**What you should do**
Write out the material again exactly, please, and omit the pictures.

**Provided material**
+++++
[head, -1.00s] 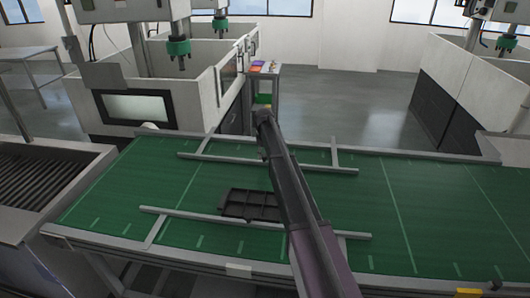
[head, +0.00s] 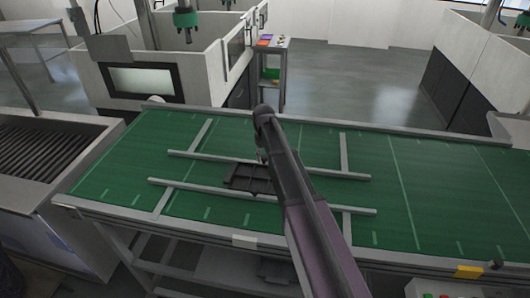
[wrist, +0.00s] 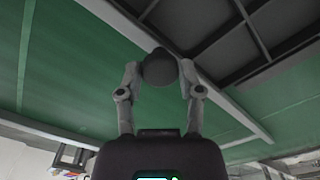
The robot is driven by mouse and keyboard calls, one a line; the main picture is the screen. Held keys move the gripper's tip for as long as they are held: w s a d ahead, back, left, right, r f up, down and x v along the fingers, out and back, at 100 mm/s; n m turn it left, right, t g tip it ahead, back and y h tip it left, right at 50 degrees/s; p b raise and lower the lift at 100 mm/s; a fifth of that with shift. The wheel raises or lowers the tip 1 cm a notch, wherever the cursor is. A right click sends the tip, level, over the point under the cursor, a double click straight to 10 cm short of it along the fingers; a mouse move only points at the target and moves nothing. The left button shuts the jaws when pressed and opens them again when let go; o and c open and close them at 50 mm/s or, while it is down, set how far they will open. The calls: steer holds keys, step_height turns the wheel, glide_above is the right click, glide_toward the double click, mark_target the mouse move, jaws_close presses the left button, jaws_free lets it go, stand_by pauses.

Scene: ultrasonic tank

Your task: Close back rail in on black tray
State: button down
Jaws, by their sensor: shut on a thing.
+++++
**Finished task**
[head, -1.00s] 
[head, +0.00s] 
[wrist, +0.00s] 
The robot is driven by mouse and keyboard calls, one a line; the main picture is the screen. Held keys move the gripper's tip for as long as they are held: w s a d ahead, back, left, right, r f up, down and x v along the fingers, out and back, at 100 mm/s; n m turn it left, right, t g tip it ahead, back and y h tip it left, right at 50 degrees/s; p b raise and lower the lift at 100 mm/s; a fifth of that with shift. The wheel raises or lowers the tip 1 cm a notch, wherever the cursor is. A right click sends the tip, level, over the point under the cursor, a double click straight to 10 cm short of it along the fingers; a mouse move only points at the target and moves nothing. The left button shuts the jaws when pressed and opens them again when let go; o and c open and close them at 50 mm/s or, while it is down, set how far they will open. The calls: steer holds keys, step_height turns the wheel, glide_above is the right click, glide_toward the double click, mark_target the mouse move, jaws_close presses the left button, jaws_free lets it go, stand_by pauses.

Scene: ultrasonic tank

Your task: Close back rail in on black tray
State: button down
Jaws, by their sensor: shut on a thing.

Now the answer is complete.